Cursed Chasseur Cooking Pot
Behold my French glazed cast-iron cooking pot. My sister gifted this to me on my 21st birthday, as a material signifier of my transition into adulthood. With this pot I was supposed to cook hearty stews for myself and have my shit together. Contrary to this sentiment, my memories of that 21st birthday night are messy and debilitating. I got too drunk too early at the pub, staggering back to my house as my then-boyfriend stripped naked, running down the street. My sister doesn’t know this, but the first thing this pot was ever used for was a vomit receptacle. I had nothing else to use at the time. I’ve since cooked lots of stuff in it, but I’m still haunted by the memories.
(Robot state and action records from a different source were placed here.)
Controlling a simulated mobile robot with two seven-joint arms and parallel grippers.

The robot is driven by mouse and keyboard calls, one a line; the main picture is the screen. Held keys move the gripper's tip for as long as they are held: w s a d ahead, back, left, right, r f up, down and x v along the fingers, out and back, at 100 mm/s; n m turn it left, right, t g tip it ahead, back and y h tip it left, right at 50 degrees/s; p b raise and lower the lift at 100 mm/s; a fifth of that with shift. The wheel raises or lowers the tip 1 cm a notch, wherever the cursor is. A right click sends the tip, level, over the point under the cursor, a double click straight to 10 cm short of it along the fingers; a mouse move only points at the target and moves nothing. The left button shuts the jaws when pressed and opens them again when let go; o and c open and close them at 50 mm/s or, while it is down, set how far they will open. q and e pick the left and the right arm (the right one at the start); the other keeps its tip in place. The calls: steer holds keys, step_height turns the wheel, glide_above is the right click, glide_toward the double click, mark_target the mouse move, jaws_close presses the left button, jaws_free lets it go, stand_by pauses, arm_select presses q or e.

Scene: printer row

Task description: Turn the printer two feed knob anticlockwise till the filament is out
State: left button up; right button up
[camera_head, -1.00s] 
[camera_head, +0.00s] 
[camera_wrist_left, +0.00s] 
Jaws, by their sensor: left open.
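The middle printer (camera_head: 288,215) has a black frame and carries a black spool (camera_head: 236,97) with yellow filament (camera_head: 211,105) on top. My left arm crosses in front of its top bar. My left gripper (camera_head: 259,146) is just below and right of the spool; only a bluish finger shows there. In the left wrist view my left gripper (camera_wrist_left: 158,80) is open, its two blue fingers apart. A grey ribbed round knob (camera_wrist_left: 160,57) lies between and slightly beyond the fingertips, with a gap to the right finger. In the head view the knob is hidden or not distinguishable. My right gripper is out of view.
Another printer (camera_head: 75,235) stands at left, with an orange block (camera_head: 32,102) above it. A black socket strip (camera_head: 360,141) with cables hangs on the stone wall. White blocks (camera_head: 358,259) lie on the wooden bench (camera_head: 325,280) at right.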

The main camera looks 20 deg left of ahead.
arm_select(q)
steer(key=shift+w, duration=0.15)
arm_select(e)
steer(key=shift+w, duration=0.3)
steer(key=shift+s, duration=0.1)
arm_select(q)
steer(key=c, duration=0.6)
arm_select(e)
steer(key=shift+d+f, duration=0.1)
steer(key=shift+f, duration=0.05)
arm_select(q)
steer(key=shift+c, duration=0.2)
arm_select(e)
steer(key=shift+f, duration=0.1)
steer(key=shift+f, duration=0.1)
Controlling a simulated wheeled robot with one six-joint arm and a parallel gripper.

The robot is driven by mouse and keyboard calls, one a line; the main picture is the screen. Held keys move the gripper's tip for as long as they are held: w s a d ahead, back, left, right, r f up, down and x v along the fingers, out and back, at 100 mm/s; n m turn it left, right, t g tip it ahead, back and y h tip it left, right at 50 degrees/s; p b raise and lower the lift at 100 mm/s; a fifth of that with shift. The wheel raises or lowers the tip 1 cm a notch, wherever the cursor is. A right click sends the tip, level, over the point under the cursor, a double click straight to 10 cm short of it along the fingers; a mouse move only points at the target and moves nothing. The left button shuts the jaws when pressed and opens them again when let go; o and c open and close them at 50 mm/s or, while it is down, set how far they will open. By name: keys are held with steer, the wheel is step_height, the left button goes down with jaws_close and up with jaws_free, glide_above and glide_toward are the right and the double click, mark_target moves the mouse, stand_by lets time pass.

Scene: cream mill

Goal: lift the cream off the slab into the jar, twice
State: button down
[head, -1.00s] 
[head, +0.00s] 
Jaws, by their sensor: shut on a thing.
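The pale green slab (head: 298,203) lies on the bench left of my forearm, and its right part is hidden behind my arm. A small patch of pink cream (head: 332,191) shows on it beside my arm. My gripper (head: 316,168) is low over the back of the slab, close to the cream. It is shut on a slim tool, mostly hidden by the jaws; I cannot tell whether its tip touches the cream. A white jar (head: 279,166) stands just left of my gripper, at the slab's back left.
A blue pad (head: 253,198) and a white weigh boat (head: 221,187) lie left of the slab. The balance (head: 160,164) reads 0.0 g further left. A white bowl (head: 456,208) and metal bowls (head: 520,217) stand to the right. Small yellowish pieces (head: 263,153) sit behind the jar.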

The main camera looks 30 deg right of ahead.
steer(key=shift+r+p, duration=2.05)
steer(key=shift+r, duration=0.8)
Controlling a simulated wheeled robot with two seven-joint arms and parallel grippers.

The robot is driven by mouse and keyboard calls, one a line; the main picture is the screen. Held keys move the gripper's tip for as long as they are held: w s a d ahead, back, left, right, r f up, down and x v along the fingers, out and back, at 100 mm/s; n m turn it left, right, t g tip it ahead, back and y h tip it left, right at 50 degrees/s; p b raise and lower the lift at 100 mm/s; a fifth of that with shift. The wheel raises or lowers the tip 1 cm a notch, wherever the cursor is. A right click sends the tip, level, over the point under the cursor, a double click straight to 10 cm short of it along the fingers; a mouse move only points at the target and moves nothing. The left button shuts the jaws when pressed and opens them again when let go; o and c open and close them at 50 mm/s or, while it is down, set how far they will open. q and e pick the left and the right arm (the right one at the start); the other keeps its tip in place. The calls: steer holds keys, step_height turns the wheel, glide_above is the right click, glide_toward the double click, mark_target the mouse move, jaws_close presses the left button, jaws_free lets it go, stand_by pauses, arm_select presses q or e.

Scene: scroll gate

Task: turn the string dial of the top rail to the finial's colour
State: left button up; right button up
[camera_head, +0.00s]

‘Consolations’ by David Whyte
This is one of my favourite books, ‘Consolations’ by David Whyte. A dear friend lent it to me long ago. It’s a series of passages about select words from the human experience, written in a style that sits somewhere between poetry and prose. The way Whyte writes is equal parts esoteric and logical, as he frames selfhood, past, present and vulnerability in this deeply relatable way. Some sentences are long and fluid in a way that reflects some elemental mechanic of thought process, unfolding and distilling meaning in both colloquial and lofty ways. My favourite passage is the first one in the book, about the word ‘alone’:
“To be alone for any length of time is to shed an outer skin. The body is inhabited in a different way when we are alone than when we are with others. Alone, we live in our bodies as a question rather than a statement.”
This book has accompanied me through periods of loneliness and uncertainty, and I read passages regularly when I want to be at peace with the uncertainty in my life.